Gibt es eine klare Mehrheit in der nächsten Nationalversammlung?Bild: Ludovic Marin/AFP/dpa/picture alliance

Welchen Ausweg gäbe es für eine blockierte Nationalversammlung?

Die Parteien halten sich bislang mit Vorschlägen zurück, wie sie auf eine Nationalversammlung ohne Mehrheit reagieren würden. Von Marine Le Pen vom RN ist bekannt, dass sie in diesem Fall den Zeitpunkt für vorgezogene Präsidentschaftswahlen gekommen sieht.

Macron könnte jedoch nicht zum Rücktritt gezwungen werden. Ein klares Szenario für eine "blockierte Republik" gibt es in Frankreich nicht. Viel würde von der politischen Dynamik nach der Wahl abhängen.

Grundsätzlich denkbar wäre auch die Einsetzung einer parteiunabhängigen Expertenregierung. Ein historisches Vorbild dafür gibt es in der V. Republik allerdings nicht.

Kann der Präsident die "blockierte Republik" auflösen?

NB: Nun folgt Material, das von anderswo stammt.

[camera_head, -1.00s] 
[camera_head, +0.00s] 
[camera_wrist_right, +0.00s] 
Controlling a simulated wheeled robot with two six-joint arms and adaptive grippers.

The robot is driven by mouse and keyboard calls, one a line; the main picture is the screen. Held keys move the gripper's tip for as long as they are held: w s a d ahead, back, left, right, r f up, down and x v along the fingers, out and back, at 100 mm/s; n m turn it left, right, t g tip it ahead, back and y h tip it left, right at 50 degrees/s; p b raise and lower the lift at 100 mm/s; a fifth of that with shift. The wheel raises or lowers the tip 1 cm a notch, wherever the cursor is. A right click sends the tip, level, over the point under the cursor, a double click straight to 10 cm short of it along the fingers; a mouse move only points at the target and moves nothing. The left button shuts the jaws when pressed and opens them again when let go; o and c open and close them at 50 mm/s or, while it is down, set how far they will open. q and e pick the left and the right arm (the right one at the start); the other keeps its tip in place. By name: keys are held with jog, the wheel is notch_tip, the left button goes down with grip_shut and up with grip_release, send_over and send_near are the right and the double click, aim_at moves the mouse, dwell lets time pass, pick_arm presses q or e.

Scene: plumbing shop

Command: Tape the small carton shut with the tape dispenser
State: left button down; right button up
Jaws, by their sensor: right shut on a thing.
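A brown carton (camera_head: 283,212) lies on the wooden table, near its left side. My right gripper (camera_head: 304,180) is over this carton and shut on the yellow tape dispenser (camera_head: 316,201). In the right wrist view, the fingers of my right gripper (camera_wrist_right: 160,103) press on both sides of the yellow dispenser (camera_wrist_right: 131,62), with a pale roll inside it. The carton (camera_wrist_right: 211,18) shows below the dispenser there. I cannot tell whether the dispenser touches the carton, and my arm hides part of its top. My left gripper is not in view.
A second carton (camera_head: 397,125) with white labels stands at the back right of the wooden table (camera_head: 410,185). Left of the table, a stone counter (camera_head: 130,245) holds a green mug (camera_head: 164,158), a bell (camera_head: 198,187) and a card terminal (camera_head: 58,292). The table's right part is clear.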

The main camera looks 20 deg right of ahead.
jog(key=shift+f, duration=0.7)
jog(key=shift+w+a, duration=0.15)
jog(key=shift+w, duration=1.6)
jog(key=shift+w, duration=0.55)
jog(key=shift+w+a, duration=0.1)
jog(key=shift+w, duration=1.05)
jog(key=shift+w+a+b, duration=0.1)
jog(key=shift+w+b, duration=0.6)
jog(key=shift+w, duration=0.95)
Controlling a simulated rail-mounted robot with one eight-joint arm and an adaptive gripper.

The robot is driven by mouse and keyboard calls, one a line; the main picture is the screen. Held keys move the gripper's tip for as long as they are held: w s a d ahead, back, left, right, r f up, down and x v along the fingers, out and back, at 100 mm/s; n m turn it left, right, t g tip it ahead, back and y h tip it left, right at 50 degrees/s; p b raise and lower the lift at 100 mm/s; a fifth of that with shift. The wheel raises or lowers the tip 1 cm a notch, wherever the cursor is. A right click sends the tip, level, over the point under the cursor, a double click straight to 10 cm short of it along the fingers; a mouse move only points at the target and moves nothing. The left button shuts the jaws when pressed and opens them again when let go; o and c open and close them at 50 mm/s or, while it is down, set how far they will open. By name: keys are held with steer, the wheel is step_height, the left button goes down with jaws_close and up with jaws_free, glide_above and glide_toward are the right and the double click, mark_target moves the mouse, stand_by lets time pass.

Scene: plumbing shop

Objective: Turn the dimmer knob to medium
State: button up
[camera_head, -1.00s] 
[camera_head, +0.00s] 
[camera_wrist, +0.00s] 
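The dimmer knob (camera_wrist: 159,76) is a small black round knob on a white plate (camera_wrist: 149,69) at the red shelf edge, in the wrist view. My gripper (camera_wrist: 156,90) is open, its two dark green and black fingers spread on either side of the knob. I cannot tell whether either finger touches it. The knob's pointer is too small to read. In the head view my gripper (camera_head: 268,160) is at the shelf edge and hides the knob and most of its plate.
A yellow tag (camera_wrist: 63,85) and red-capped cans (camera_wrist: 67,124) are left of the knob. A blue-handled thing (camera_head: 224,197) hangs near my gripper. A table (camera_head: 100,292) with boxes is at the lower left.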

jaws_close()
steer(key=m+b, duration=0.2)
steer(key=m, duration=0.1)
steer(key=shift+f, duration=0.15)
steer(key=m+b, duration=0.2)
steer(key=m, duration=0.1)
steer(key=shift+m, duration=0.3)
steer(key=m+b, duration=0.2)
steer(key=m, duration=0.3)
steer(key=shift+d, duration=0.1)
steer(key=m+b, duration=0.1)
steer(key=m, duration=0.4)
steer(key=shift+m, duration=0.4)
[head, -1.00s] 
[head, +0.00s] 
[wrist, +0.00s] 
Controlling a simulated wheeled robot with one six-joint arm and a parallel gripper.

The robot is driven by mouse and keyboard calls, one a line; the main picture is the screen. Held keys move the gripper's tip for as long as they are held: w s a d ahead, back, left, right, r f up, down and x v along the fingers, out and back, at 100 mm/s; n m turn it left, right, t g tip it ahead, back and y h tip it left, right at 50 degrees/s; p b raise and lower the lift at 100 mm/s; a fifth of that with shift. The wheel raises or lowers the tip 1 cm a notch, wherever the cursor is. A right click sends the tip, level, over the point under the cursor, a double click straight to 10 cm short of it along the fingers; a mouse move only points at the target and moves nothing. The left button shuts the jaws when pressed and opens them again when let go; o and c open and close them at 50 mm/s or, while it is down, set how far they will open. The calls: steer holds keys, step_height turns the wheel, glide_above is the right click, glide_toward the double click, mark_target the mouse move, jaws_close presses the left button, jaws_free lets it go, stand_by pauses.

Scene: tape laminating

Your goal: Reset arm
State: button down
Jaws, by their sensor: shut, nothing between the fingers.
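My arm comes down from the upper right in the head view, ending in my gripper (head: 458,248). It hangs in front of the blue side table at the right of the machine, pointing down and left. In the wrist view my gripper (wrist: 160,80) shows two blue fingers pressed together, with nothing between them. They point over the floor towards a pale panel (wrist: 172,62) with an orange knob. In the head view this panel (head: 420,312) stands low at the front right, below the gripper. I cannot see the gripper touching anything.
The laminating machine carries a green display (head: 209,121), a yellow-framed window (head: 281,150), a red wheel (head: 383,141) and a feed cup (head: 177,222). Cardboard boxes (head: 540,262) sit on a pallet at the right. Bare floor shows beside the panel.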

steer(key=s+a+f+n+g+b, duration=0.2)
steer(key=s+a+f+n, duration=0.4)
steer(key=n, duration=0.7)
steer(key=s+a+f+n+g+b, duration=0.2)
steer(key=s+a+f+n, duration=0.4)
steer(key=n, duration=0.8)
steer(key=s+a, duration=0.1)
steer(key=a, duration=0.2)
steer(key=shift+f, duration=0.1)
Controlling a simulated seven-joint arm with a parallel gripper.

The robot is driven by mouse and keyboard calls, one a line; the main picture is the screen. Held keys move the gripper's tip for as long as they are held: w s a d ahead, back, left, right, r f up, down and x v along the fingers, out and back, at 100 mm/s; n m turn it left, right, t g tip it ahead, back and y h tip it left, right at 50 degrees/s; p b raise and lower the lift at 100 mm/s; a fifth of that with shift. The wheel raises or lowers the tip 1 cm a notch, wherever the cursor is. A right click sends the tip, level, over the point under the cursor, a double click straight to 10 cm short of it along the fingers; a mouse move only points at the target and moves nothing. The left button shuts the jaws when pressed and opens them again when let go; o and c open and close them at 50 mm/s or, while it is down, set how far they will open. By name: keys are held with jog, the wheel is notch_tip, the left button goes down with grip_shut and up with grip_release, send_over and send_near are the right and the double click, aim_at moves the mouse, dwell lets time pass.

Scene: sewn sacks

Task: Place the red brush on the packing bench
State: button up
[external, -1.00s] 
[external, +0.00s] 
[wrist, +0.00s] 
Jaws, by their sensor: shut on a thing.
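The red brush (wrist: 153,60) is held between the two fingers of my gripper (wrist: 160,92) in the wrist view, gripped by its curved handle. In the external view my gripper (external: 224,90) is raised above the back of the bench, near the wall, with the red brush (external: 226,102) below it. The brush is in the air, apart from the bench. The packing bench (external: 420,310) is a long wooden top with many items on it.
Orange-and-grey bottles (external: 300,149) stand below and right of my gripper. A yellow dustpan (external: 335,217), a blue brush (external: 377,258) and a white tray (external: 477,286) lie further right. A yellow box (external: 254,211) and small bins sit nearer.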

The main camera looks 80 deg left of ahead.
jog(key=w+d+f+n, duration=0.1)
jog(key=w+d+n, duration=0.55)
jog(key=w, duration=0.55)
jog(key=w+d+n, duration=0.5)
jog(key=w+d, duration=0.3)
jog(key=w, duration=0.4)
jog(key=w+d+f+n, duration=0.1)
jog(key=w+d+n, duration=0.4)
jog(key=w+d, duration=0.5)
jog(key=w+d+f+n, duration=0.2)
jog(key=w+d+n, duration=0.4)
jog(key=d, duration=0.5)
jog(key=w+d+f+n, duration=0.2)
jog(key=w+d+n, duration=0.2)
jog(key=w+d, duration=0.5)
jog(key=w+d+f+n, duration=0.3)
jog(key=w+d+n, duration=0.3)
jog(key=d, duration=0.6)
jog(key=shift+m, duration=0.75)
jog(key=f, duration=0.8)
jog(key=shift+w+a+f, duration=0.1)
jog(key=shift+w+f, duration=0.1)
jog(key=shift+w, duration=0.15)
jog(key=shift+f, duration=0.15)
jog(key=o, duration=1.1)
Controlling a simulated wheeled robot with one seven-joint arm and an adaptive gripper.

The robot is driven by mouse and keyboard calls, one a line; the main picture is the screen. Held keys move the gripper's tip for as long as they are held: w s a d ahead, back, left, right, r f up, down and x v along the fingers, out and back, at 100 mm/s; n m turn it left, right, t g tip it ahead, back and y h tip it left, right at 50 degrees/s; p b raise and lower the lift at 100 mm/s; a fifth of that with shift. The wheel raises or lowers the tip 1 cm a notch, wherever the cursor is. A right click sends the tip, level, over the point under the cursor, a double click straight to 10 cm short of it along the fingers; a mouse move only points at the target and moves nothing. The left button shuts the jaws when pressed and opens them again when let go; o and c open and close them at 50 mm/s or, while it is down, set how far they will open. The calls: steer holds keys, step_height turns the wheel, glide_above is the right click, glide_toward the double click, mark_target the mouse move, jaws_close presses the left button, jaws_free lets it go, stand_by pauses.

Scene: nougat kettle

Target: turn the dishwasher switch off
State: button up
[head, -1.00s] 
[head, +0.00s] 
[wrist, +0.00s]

Präsident Emmanuel Macron könnte Artikel 16 der französischen Verfassung aktivieren. Dieser gibt dem Präsidenten in Krisensituationen außerordentliche Befugnisse, um die Kontinuität des Staates zu gewährleisten.

Der Präsident könnte dann ohne Zustimmung des Parlaments Gesetze erlassen und Dekrete verkünden. Frankreich-Experte Hans Stark glaubt allerdings nicht, dass Artikel 16 eine reale Option für Macron ist.

"Ich sehe nicht, wie er das drei Jahre lang - bis zur nächsten Präsidentschaftswahl - durchhalten kann. Das würde im Grunde bedeuten, dass wir in einem permanenten Krisenmodus wären."